You will learn about:

How to accelerate the neural demapper using TensorRT
How to pre- and post-process input and output data using CUDA
How to use CUDA graphs for latency reductions

For details on efficient memory management when offloading compute-intensive functions to the GPU, we refer to the GPU-Accelerated LDPC Decoding tutorial.

Demapper Implementation Overview

The neural demapper is implemented in Tensorflow and exported to TensorRT, the source code of the inference logic can be found in tutorials/neural_demapper/runtime/trt_demapper.cpp. The implementation will be explained in the following sections.

The TRT demapper receives noisy input symbols from the OpenAirInterface stack via the function trt_demapper_decode(), which chunks a given array of symbols into batches of maximum size MAX_BLOCK_LEN and then calls trt_demapper_decode_block() to carry out the actual inference on each batch.
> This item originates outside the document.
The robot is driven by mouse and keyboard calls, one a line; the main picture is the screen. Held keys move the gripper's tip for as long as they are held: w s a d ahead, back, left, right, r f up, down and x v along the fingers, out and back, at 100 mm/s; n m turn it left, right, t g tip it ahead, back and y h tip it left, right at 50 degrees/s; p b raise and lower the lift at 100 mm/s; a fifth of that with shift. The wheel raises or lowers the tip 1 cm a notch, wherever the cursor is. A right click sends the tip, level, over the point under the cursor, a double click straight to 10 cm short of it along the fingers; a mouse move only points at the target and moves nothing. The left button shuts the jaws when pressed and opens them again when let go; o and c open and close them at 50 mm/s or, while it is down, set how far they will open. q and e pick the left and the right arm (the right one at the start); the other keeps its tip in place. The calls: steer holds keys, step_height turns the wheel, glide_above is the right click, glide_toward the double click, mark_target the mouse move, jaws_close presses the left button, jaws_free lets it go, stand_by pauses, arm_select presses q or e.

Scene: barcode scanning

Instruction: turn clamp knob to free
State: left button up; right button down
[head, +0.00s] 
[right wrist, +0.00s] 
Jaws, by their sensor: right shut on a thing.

To leverage data-parallel execution on the GPU, inference is performed for batches of symbols and multiple threads in parallel. The output of the neural demapper is passed back in the form of num_bits_per_symbol LLRs per input symbol.

To run the TensorRT inference engine on the given int16_t-quantized data, we dequantize input symbols to half-precision floating-point format on the GPU using a data-parallel CUDA kernel (see norm_int16_symbols_to_float16()), and re-quantize output LLRs using another CUDA kernel (see float16_llrs_to_int16()).

Note

The full implementation can be found in tutorials/neural_demapper/runtime/data_processing.cu and tutorials/neural_demapper/runtime/trt_demapper.cpp.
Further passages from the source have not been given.